Records of robot episodes

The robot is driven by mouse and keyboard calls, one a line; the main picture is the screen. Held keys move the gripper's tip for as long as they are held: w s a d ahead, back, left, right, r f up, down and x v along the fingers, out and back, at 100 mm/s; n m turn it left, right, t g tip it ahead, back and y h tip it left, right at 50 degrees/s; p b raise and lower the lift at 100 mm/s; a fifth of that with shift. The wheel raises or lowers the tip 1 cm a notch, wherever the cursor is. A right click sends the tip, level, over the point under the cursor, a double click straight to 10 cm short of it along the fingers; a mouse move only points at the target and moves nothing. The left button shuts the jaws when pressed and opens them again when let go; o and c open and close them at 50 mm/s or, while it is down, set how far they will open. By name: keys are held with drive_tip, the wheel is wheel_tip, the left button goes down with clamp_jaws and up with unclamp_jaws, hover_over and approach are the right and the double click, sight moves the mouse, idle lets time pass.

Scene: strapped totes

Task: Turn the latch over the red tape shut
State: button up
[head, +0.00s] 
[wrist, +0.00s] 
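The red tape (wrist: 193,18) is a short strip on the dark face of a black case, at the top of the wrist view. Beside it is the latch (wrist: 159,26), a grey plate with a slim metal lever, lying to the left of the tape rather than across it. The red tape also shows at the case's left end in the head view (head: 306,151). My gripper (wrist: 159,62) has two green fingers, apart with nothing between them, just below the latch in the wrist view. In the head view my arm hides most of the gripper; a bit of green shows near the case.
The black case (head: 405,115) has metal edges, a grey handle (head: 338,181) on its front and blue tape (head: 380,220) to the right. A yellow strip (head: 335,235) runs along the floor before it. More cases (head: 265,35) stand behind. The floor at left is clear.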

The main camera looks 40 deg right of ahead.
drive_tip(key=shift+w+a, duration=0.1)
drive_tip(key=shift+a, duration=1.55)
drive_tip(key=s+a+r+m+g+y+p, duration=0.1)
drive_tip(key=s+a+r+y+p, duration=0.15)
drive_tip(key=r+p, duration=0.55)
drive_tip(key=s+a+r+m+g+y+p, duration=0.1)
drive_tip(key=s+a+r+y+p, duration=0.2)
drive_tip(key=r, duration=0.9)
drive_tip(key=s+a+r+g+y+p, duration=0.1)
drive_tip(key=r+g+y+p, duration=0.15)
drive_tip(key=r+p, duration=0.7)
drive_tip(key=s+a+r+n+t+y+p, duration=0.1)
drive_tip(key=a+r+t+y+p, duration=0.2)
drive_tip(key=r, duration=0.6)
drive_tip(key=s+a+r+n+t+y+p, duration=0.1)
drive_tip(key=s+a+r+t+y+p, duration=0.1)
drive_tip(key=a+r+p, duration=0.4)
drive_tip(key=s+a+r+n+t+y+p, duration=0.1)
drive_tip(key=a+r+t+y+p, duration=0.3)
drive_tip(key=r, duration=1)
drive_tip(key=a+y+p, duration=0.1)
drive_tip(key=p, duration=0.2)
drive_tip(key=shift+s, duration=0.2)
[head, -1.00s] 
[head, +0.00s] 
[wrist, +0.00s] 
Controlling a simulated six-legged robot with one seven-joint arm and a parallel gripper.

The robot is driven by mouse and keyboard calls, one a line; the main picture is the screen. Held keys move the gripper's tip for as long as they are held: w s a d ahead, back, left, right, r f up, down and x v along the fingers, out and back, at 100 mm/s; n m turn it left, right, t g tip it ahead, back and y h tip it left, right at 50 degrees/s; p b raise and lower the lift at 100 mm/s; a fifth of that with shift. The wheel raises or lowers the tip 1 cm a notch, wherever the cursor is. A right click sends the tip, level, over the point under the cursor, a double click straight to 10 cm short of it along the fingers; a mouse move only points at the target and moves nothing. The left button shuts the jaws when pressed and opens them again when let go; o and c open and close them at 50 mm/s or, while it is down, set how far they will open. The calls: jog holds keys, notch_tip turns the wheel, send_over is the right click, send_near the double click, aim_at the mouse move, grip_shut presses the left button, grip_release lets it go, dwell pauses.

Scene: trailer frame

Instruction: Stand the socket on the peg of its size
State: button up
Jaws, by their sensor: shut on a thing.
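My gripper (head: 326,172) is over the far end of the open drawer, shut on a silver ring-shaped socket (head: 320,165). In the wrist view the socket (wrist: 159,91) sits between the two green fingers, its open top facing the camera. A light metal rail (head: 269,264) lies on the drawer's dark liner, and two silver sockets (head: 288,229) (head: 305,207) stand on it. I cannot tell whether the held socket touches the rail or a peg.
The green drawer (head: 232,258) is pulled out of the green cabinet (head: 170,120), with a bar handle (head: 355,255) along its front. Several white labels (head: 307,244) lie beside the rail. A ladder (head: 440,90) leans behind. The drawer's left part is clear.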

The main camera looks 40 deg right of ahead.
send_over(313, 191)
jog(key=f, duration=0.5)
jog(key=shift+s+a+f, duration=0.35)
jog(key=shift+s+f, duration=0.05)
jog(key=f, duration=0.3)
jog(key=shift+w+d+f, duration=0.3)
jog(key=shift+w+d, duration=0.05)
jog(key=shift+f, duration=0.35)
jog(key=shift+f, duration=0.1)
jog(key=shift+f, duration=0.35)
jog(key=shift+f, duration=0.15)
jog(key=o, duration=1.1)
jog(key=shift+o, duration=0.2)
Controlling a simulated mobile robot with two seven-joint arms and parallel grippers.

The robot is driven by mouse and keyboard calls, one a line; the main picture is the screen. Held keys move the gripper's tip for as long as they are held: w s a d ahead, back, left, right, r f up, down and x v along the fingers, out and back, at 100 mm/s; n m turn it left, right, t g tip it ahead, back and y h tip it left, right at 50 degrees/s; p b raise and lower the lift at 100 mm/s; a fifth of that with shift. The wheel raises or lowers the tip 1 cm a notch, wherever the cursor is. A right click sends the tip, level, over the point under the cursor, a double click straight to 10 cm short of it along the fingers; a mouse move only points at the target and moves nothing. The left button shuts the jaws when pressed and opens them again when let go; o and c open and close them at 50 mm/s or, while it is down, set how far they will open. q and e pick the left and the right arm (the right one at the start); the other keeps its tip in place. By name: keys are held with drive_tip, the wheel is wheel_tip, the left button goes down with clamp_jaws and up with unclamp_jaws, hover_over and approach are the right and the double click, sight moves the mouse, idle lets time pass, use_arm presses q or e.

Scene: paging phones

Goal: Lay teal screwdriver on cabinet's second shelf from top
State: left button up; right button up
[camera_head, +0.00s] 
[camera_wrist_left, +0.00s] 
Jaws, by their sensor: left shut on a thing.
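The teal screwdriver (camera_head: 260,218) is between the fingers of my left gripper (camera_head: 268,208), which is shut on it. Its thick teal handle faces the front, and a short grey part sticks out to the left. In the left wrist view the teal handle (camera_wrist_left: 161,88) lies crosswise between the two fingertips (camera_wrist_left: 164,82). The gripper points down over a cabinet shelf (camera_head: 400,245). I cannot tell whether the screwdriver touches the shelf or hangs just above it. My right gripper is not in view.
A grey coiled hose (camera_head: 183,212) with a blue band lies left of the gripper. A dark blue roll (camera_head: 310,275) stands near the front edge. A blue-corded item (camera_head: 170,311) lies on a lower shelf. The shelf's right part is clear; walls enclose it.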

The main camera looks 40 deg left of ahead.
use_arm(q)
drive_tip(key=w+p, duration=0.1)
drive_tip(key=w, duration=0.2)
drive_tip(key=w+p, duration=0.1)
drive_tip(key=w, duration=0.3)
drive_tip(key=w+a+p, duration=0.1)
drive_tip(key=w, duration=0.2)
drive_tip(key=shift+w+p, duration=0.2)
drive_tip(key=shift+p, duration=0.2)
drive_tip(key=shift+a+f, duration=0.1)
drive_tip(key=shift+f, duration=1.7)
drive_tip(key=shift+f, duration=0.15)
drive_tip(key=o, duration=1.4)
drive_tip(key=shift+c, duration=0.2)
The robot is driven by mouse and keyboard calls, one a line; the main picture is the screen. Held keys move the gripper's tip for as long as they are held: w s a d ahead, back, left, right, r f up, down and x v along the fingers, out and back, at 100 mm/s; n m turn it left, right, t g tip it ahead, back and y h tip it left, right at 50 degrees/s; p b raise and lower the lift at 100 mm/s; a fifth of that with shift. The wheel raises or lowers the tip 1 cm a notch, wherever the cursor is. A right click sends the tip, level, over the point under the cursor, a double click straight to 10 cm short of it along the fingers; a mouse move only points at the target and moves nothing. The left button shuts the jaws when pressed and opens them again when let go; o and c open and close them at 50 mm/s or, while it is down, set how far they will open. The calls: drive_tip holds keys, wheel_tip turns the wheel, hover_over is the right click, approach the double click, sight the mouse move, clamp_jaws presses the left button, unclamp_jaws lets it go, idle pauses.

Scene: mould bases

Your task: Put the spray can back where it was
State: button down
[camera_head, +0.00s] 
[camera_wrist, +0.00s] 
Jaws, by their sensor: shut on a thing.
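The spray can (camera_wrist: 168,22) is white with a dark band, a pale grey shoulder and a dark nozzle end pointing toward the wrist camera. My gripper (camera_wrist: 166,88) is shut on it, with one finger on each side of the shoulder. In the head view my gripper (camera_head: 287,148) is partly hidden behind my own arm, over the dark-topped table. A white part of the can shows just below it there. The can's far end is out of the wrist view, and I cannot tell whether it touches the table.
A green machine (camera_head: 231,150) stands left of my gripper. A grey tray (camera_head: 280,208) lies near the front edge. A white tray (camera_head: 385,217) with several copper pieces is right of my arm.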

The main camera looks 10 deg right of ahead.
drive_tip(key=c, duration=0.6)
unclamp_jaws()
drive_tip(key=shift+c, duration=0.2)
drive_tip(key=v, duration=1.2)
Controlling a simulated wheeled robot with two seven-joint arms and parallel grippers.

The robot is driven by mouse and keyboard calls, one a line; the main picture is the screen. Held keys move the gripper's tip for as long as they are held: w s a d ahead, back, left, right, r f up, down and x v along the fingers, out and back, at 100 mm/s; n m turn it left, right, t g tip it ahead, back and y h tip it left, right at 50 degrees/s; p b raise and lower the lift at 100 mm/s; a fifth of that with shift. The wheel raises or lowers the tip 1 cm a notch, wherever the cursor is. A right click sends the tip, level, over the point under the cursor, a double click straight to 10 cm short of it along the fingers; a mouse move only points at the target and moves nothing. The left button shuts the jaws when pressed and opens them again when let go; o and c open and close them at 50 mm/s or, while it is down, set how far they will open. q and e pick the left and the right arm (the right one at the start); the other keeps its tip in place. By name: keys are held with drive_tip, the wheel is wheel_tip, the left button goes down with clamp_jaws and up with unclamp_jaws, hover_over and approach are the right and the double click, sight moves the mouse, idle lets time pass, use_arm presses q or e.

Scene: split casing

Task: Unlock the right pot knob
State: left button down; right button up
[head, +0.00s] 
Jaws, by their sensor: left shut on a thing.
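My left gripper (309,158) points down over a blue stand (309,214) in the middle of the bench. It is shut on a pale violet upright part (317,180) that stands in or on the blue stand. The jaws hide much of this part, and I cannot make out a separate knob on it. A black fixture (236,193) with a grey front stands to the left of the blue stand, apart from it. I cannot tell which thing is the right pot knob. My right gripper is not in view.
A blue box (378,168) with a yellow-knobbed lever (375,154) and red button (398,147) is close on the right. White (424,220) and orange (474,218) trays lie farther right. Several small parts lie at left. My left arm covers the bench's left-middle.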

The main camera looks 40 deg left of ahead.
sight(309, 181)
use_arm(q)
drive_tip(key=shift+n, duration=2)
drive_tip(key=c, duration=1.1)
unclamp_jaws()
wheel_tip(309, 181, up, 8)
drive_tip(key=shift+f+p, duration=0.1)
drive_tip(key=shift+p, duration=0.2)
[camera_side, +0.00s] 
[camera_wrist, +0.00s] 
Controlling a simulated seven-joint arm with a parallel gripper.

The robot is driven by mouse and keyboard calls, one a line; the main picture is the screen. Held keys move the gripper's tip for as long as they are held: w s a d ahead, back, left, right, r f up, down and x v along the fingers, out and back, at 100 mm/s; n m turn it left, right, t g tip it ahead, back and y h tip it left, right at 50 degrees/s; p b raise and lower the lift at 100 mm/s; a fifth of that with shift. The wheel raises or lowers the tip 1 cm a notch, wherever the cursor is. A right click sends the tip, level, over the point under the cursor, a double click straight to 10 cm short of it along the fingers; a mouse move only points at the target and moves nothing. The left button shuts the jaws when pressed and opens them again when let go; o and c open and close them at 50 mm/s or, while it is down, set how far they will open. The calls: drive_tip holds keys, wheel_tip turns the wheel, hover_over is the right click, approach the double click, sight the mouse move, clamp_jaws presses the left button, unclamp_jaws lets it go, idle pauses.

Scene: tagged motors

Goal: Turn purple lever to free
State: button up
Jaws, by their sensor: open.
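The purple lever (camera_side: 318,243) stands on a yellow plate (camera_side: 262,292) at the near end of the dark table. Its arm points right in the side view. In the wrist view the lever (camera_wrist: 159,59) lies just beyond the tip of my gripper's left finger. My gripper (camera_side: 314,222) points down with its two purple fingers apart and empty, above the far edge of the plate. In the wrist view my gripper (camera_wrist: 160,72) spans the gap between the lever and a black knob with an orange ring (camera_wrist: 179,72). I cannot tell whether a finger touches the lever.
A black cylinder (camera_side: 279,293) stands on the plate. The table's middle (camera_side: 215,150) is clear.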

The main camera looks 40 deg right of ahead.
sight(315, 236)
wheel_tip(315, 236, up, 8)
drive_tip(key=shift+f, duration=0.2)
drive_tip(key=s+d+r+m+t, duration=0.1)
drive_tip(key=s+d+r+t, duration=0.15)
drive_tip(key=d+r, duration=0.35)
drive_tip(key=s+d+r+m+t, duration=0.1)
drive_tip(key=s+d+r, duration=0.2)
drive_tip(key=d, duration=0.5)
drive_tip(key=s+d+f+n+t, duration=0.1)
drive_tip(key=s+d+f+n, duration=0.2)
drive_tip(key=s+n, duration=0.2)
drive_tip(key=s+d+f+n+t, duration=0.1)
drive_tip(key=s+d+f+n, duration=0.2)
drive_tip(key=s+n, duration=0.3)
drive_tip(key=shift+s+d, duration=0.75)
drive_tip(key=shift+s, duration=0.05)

SHORT EXERCISE :: Look for the word "grippers" in every line of the listing and copy the lines that have it.

OUTPUT BELOW ::
Controlling a simulated mobile robot with two seven-joint arms and parallel grippers.
Controlling a simulated wheeled robot with two seven-joint arms and parallel grippers.

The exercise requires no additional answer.